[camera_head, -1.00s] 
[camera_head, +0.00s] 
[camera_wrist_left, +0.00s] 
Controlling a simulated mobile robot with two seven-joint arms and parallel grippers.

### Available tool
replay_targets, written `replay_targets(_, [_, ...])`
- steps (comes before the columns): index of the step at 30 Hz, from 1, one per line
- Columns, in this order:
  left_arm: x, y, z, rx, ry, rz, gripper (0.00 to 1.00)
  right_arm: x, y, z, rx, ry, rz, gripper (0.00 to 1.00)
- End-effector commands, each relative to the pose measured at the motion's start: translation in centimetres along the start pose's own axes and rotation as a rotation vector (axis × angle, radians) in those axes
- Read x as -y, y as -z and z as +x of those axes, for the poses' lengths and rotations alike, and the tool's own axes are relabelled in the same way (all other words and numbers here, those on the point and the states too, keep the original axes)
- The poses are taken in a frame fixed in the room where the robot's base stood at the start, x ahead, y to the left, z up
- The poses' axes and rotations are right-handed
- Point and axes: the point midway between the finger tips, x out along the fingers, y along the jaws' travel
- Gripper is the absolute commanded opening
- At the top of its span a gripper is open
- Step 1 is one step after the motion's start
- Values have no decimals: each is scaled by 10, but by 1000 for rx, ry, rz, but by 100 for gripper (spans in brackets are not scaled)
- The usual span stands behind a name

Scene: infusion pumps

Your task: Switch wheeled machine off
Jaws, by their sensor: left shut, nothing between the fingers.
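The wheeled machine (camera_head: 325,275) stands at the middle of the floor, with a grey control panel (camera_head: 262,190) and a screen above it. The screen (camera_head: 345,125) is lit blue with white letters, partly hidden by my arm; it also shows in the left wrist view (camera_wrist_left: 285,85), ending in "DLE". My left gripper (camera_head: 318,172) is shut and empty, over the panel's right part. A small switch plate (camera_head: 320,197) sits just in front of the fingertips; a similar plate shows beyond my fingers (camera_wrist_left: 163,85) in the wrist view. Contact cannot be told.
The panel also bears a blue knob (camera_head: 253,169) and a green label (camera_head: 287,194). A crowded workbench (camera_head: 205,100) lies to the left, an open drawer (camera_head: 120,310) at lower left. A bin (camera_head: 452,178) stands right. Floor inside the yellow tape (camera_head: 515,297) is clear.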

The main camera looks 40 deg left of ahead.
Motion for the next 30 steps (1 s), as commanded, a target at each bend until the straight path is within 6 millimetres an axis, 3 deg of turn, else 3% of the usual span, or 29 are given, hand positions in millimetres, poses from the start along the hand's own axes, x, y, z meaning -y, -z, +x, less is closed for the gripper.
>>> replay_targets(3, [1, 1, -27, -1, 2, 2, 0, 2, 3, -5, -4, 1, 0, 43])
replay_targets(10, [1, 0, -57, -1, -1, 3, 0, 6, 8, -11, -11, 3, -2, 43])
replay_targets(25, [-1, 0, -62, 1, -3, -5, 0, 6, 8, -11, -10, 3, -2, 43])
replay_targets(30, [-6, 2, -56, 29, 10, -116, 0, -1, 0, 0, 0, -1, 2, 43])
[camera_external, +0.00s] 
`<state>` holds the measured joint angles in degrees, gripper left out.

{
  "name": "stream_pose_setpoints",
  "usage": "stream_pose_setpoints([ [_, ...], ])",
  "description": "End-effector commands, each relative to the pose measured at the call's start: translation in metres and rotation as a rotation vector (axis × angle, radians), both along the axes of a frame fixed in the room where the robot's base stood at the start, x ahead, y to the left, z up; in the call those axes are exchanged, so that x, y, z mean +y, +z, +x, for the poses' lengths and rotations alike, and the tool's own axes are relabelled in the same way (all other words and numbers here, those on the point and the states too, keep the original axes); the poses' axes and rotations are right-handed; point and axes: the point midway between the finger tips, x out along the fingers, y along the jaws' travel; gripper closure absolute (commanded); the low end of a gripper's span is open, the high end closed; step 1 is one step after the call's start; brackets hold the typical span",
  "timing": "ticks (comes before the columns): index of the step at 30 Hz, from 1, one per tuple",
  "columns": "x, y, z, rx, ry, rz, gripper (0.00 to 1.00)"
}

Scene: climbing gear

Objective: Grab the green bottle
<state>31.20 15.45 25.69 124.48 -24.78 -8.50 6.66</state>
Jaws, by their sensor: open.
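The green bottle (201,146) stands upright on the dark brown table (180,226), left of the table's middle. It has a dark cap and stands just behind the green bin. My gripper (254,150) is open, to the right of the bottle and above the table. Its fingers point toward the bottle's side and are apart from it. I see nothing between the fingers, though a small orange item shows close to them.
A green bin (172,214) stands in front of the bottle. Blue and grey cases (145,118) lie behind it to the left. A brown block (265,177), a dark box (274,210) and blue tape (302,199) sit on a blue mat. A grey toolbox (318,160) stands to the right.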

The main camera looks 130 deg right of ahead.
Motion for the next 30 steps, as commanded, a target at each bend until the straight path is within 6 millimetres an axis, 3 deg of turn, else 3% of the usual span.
■ ■ ■ ■
Extract the full listing above without alteration.

▶ [RESULT FOR THIS EXERCISE]
[camera_head, -1.00s] 
[camera_head, +0.00s] 
[camera_wrist_left, +0.00s] 
Controlling a simulated mobile robot with two seven-joint arms and parallel grippers.

### Available tool
replay_targets, written `replay_targets(_, [_, ...])`
- steps (comes before the columns): index of the step at 30 Hz, from 1, one per line
- Columns, in this order:
  left_arm: x, y, z, rx, ry, rz, gripper (0.00 to 1.00)
  right_arm: x, y, z, rx, ry, rz, gripper (0.00 to 1.00)
- End-effector commands, each relative to the pose measured at the motion's start: translation in centimetres along the start pose's own axes and rotation as a rotation vector (axis × angle, radians) in those axes
- Read x as -y, y as -z and z as +x of those axes, for the poses' lengths and rotations alike, and the tool's own axes are relabelled in the same way (all other words and numbers here, those on the point and the states too, keep the original axes)
- The poses are taken in a frame fixed in the room where the robot's base stood at the start, x ahead, y to the left, z up
- The poses' axes and rotations are right-handed
- Point and axes: the point midway between the finger tips, x out along the fingers, y along the jaws' travel
- Gripper is the absolute commanded opening
- At the top of its span a gripper is open
- Step 1 is one step after the motion's start
- Values have no decimals: each is scaled by 10, but by 1000 for rx, ry, rz, but by 100 for gripper (spans in brackets are not scaled)
- The usual span stands behind a name

Scene: infusion pumps

Your task: Switch wheeled machine off
Jaws, by their sensor: left shut, nothing between the fingers.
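The wheeled machine (camera_head: 325,275) stands at the middle of the floor, with a grey control panel (camera_head: 262,190) and a screen above it. The screen (camera_head: 345,125) is lit blue with white letters, partly hidden by my arm; it also shows in the left wrist view (camera_wrist_left: 285,85), ending in "DLE". My left gripper (camera_head: 318,172) is shut and empty, over the panel's right part. A small switch plate (camera_head: 320,197) sits just in front of the fingertips; a similar plate shows beyond my fingers (camera_wrist_left: 163,85) in the wrist view. Contact cannot be told.
The panel also bears a blue knob (camera_head: 253,169) and a green label (camera_head: 287,194). A crowded workbench (camera_head: 205,100) lies to the left, an open drawer (camera_head: 120,310) at lower left. A bin (camera_head: 452,178) stands right. Floor inside the yellow tape (camera_head: 515,297) is clear.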

The main camera looks 40 deg left of ahead.
Motion for the next 30 steps (1 s), as commanded, a target at each bend until the straight path is within 6 millimetres an axis, 3 deg of turn, else 3% of the usual span, or 29 are given, hand positions in millimetres, poses from the start along the hand's own axes, x, y, z meaning -y, -z, +x, less is closed for the gripper.
>>> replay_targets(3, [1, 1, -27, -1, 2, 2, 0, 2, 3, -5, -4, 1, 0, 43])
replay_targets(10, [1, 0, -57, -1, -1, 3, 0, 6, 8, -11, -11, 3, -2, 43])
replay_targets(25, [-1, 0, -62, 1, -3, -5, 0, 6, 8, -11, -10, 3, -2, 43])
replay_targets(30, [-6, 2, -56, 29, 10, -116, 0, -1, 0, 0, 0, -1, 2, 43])
[camera_external, +0.00s] 
`<state>` holds the measured joint angles in degrees, gripper left out.

{
  "name": "stream_pose_setpoints",
  "usage": "stream_pose_setpoints([ [_, ...], ])",
  "description": "End-effector commands, each relative to the pose measured at the call's start: translation in metres and rotation as a rotation vector (axis × angle, radians), both along the axes of a frame fixed in the room where the robot's base stood at the start, x ahead, y to the left, z up; in the call those axes are exchanged, so that x, y, z mean +y, +z, +x, for the poses' lengths and rotations alike, and the tool's own axes are relabelled in the same way (all other words and numbers here, those on the point and the states too, keep the original axes); the poses' axes and rotations are right-handed; point and axes: the point midway between the finger tips, x out along the fingers, y along the jaws' travel; gripper closure absolute (commanded); the low end of a gripper's span is open, the high end closed; step 1 is one step after the call's start; brackets hold the typical span",
  "timing": "ticks (comes before the columns): index of the step at 30 Hz, from 1, one per tuple",
  "columns": "x, y, z, rx, ry, rz, gripper (0.00 to 1.00)"
}

Scene: climbing gear

Objective: Grab the green bottle
<state>31.20 15.45 25.69 124.48 -24.78 -8.50 6.66</state>
Jaws, by their sensor: open.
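The green bottle (201,146) stands upright on the dark brown table (180,226), left of the table's middle. It has a dark cap and stands just behind the green bin. My gripper (254,150) is open, to the right of the bottle and above the table. Its fingers point toward the bottle's side and are apart from it. I see nothing between the fingers, though a small orange item shows close to them.
A green bin (172,214) stands in front of the bottle. Blue and grey cases (145,118) lie behind it to the left. A brown block (265,177), a dark box (274,210) and blue tape (302,199) sit on a blue mat. A grey toolbox (318,160) stands to the right.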

The main camera looks 130 deg right of ahead.
Motion for the next 30 steps, as commanded, a target at each bend until the straight path is within 6 millimetres an axis, 3 deg of turn, else 3% of the usual span.

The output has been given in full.